QG : Quels conseils donneriez-vous à de jeunes manifestants, notamment ceux ayant des racines extra-européennes, s’ils devaient se trouver devant une situation similaire à la vôtre ?
Quand j’allais en manifestation jusqu’ici, je pensais que si un jour je devais être arrêté, interpellé ou poursuivi, ce serait pour des faits minimes, c’est-à-dire pour avoir participé à une manifestation non déclarée ou interdite, et pas pour les charges qui ont été retenues contre moi. Je pensais aussi que ce serait sans rapport avec mes origines. Or toute la procédure a résulté de cette discrimination originelle.

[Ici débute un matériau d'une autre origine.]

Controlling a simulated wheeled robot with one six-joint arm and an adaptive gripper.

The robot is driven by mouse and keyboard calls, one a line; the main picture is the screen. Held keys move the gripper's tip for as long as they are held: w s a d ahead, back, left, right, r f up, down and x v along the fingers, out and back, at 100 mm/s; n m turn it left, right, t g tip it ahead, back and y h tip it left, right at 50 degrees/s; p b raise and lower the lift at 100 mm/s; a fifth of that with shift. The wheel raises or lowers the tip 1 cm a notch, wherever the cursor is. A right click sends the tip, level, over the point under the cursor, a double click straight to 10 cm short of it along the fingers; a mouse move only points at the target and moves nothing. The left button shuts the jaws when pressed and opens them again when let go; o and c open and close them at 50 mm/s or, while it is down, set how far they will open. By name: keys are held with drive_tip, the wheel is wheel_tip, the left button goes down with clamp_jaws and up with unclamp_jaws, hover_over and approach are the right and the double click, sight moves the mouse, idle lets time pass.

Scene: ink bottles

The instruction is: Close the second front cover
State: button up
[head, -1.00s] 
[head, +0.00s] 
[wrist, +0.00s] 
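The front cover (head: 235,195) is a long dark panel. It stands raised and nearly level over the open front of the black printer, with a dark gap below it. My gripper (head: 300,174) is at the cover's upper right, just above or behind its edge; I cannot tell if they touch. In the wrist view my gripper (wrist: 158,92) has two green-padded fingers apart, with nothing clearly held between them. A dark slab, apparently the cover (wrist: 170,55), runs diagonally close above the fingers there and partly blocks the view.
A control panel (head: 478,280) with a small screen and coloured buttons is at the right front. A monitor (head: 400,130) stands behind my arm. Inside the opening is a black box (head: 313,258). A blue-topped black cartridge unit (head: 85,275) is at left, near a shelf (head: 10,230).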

Pour ce qui est des personnes racisées qui manifestent, il faudrait s’armer de la même façon que les autres en connaissant leurs droits. Il faut que les gens prennent le nom d’un avocat avant d’aller manifester et il faut surtout continuer à aller manifester. Si on les laisse entamer nos droits petit à petit, je pense que les personnes racisées, les personnes précaires, les personnes qui sont en bas de l’échelle sociale et qui sont maintenues en bas seront les premières impactées. Il faut continuer de lutter pour ne pas voir nos conditions de vie empirer.